Hi MM fan! Mimeograph machines...wow! I haven't thought about those for a while! That purple ink, the way the paper still felt slightly damp when the copies were just made, the smell of the ink. I was in school during this time in the 60's, but, I remember them well! The teachers used to practically keep the machines under lock and key because we might try to steal the carbon copies!!
Carbon paper, that's another antique. Funny, with all our computer tech. today, we still use CC as a symbol of a copy being made!
You got it right 60's child - it was all about the damp mimeograph paper and "that smell". BTW - I have girls in my office that ask me "what does 'CC' stand for ? - so of course I sit them down for the carbon paper lesson....lol.
Hi MM Fan! I think that may be some of my problem...I sniffed too much mimeogragh paper as a child!
I am cracking up at at your carbon copy lessons! I've had similar experiences.
Sometimes I feel like a dinosaur, but, I wouldn't want to be part of any other generation!
Thanks for the memories!
P.S. Love the Barbie logo!!
Me too 60's child - '59 born and raised in San Francisco - never a better time to have grown up.
I think I'll see if I can dig out my Slinky today :o)
Hey, guys---let's not forget our Silly Putty and Hula Hoops! (I liked the ones with the ball bearings in them and went "shoop shoop" when you "hula'd"!)
I was born in '65 so I like to claim I'm both a 60's and 70's child :)
I remember even into the mid '80's when people smoked like chimneys at their desks. Don't remember the liquor though. Remember having to change the "ball" on the IBM's from Pica to Elite type? 10 & 12 size. And the old pencil-like erasers that had the blue brush on the end? And the various colors of "white out" from pink to green to canary, for when you made a damn mistake and had to correct all the copies below!
I took steno in high school, how funny that we went through all that when we could have just used a tape recorder & translated from there!
Life is much simpler now but I wouldn't trade my birth year for anything.
I remember the day my Mom brought me to Bon Ami to bye my Whaamo Shoop Shoop Hula Hoop in florescent orange. Now that was a gooood day!
And yes, Pica and Elite - who borrowed the no. 12 ball last - can't find it behind my used pieces of lift off tape - (there was always room for one more letter somewhere on that film)
Hi scfan! I used to love to put Silly Putty on the Sunday comic strips, lift off the picture, and then stretch it!! Loved Play Dough too!! Remember the Play Dough press toy where you could get different shapes with the stencils?
Oh, Easy Bake ovens!!
Hi Cocktail Script!
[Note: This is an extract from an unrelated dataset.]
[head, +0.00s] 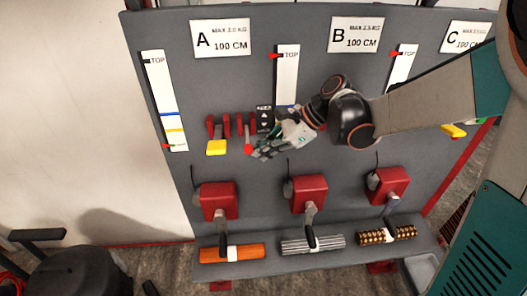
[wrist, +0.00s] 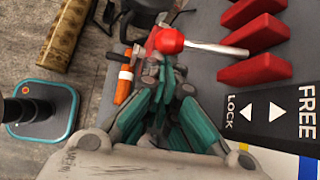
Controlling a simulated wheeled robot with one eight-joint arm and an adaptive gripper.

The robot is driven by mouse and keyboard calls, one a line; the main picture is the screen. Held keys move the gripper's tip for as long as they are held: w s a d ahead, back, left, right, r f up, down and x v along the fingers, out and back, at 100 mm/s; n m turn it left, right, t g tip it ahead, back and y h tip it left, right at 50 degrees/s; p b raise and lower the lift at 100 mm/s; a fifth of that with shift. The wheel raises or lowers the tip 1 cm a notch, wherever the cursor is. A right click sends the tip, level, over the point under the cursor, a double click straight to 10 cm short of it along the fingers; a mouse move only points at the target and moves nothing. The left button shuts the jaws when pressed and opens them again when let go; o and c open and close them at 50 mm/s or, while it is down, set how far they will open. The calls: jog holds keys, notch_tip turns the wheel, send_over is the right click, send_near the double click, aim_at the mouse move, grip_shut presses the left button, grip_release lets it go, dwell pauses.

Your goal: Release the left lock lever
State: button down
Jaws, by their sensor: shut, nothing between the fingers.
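The left lock lever (head: 247,141) is on the panel below sign A, a thin pale rod with a round red knob. In the wrist view its knob (wrist: 168,41) and rod (wrist: 216,48) show near the top. The rod points toward the LOCK end of a black FREE/LOCK plate (wrist: 268,112), which also stands beside the lever in the head view (head: 264,118). My gripper (head: 258,153) is shut and empty, just right of the knob in the head view. In the wrist view its teal fingers (wrist: 163,75) end close to the knob; I cannot tell whether they touch.
Red fins (head: 227,126) and a yellow tab (head: 217,147) sit left of the lever. Red boxes with hooks (head: 219,200) are below, above an orange roll (head: 215,254), a grey roll (head: 295,246) and a brown patterned roll (head: 370,238). A dark stool-like object (head: 70,275) stands at lower left.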

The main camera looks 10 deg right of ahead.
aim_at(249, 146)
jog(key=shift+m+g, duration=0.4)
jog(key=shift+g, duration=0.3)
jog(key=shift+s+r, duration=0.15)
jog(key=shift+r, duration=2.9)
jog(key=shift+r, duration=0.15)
I remember those pencils with the dialing knob, rotary phones, phone numbers that started with letters, party lines, Princess phones...
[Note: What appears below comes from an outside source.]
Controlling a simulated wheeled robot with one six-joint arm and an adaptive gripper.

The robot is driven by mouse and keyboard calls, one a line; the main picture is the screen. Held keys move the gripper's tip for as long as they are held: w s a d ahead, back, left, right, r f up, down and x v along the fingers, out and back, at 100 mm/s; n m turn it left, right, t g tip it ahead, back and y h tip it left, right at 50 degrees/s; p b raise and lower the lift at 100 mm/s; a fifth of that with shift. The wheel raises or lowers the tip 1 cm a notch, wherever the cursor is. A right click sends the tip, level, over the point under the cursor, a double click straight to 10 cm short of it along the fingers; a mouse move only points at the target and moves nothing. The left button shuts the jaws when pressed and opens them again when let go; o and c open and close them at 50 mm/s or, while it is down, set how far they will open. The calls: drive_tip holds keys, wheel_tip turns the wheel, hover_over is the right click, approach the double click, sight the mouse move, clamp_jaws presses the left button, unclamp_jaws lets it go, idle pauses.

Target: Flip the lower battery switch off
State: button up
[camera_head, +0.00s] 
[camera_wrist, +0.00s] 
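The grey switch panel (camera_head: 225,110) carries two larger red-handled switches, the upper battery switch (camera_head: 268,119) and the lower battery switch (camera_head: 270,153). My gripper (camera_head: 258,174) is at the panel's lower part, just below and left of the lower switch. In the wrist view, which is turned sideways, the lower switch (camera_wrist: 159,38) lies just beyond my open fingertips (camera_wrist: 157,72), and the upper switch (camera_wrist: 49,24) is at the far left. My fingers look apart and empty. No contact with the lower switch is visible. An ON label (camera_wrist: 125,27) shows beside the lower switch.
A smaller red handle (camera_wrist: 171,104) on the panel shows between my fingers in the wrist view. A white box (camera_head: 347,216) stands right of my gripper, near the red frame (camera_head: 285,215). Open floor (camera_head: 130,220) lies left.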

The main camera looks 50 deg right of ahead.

I like the switchboard scenes in MM too. How did those operators ever keep all those lines straight?
Any Maddicts out there who worked switchboards back then?
Remember when Xerox', fax machines and "word processors" came on the scene - there was one issued per office and it was centrally located. You have to laugh when now, there are plenty of the above at every cube; but try to find the centrally located typewriter to add information onto a hard copy form...make take you a lap or two around the office to find that "older lady" who has been smart enough not to give it up off her desk.
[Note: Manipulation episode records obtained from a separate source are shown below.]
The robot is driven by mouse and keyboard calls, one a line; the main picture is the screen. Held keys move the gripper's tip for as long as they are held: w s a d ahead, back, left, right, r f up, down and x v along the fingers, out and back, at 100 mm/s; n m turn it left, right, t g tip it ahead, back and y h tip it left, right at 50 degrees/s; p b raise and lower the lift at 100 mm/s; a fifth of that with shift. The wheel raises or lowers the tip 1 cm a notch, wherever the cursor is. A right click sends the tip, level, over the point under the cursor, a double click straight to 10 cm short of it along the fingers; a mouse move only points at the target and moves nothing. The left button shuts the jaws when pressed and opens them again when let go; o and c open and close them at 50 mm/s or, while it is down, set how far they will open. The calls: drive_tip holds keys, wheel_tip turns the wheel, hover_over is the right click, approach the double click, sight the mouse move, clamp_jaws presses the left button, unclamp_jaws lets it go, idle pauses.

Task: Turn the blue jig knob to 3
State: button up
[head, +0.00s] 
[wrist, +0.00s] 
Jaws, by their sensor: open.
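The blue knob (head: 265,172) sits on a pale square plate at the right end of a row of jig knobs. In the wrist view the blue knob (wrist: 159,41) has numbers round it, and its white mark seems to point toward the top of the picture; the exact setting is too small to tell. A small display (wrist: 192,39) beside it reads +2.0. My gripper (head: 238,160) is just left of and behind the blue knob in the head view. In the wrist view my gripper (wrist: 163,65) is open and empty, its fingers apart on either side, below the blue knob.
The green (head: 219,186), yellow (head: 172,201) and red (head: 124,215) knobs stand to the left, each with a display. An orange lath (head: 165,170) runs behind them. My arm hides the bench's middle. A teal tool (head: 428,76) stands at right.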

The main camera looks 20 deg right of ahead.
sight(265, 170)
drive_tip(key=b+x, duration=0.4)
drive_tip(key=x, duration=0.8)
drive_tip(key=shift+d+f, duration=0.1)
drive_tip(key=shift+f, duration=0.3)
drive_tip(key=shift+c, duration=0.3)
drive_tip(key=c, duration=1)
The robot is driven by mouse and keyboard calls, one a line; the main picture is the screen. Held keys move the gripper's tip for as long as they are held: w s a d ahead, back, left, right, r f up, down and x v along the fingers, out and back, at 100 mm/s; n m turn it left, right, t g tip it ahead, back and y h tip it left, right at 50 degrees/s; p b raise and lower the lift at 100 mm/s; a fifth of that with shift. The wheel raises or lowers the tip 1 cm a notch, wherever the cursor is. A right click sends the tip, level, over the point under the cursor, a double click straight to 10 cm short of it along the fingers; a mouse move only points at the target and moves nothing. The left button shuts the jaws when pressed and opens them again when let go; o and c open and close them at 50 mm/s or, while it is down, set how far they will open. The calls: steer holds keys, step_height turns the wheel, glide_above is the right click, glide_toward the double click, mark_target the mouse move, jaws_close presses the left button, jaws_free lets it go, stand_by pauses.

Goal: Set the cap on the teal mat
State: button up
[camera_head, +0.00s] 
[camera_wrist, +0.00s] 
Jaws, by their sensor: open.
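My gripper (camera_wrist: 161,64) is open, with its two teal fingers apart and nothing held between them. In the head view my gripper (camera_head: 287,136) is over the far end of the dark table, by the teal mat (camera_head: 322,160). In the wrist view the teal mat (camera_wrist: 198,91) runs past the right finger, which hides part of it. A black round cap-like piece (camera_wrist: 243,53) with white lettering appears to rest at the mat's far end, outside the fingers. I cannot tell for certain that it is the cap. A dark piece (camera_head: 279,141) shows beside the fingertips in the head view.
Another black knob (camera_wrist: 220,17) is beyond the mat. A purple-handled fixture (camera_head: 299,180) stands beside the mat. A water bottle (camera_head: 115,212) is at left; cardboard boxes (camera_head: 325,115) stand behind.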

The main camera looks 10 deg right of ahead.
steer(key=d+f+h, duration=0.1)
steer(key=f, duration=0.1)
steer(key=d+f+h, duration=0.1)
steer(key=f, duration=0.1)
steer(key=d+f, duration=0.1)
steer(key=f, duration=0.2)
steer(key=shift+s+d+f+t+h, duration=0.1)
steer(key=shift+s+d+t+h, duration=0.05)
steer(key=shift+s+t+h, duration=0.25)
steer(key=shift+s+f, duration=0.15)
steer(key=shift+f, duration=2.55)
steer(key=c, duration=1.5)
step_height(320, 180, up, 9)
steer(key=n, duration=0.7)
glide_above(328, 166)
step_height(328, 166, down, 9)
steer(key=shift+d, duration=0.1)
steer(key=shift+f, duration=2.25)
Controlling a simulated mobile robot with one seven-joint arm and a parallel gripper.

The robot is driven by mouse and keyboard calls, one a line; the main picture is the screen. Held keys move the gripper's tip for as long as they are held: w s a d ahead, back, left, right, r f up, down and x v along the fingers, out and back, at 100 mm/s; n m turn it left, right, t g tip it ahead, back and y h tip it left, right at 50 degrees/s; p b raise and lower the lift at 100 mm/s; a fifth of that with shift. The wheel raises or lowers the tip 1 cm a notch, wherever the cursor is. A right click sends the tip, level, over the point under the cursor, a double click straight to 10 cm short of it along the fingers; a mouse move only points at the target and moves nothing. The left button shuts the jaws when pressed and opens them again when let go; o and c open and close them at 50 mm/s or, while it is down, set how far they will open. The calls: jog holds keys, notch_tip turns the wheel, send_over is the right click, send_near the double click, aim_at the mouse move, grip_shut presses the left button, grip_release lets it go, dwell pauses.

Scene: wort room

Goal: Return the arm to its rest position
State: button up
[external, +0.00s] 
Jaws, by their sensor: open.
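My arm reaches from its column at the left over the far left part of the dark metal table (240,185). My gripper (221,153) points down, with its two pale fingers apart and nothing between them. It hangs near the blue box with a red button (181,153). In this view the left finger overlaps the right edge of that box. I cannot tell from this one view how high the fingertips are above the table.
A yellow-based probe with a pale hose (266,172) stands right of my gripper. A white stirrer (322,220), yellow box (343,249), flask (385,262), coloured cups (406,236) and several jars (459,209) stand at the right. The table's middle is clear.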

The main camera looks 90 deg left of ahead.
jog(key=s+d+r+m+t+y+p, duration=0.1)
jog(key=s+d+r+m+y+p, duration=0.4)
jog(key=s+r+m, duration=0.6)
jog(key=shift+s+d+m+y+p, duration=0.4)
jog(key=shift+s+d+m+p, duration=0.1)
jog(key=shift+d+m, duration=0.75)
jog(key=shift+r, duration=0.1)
In one of the episodes they showed an electric eraser being used in the art studio, that was a good detail.
Remember the pencils with a knob on the end that you used to dial a rotary phone with? Rolodexes, t-squares and adding machines have all been replaced with computers now.
I'm 26 and I love my pica ruler!
Speaking of rotary phones. What if your electricity went out and your phone(s) didn't work and your cell phone wasn't charged up and you were alllll alooonee and it was dark? You find your rotary phone, plug it in the phone jack, and voila! communication is restored. And the sound quality sounds vastly improved on those old suckers!
Party lines! My grandparents were on one back in the 50s - what a pain that was. I had to explain to my children how to dial a rotary phone. We had an old princess slimline in our bedroom; it weighed a ton compared to phones today. One day when my daughter's cell was recharging, I walked in as she was standing there with the handset off the base and a puzzled look on her face as she tried to figure it out. Obviously they weren't push buttons. She declared it weird and that it took too much time to manually dial a number, lol.
I dont think having the Xerox machine in Peggy's office is a healthy thing (fumes and toner dust) and the distraction of having people come constantly into her office. I'm not sure why Joan decided to jam this on Peggy.
I don't know which model my IBM selectric was. For those who didn't type, the character's/letters had different units of space. I have forgotten the details, but perhaps the M was made up of 3 units of space and an I was 1. It was supposed to look good on the page and justify to make a good looking letter or presentation. But, if you had to correct an error, especially through the multiple carbons, it became tricky. Not to worry, the techs told us. Use this little built in wire that could be moved up onto the page to gage what unit was in need of correcting. The secretarial manual said it was bad form to erase (I used one of those wheeled erasers with a brush on the end) without moving the carriage over so the crumbs would not fall into the machine. So if you had a typo, you pushed the carriage over (if possible) erased on all the copies and the original (trying not to smudge your work or get any carbon ink on your fingers/hand/clothes ) blew away all evidence of erasing, pushed the carriage back, tried to locate the exact unit of space you left (using the wire). How much easier my job became when I found a pencil shaped eraser with a brush on the end...and then, miracle of miracle White Out was born. Although it was not acceptable for a lot of work. Erasable Bond paper was wonderful, also, but also, not appropriate for some work. Remember the huge 'bookkeeping' machines?
I seem to have heard a while back that Mike Nesmith's (a Monkee) mother invented Liquid Paper...is that right?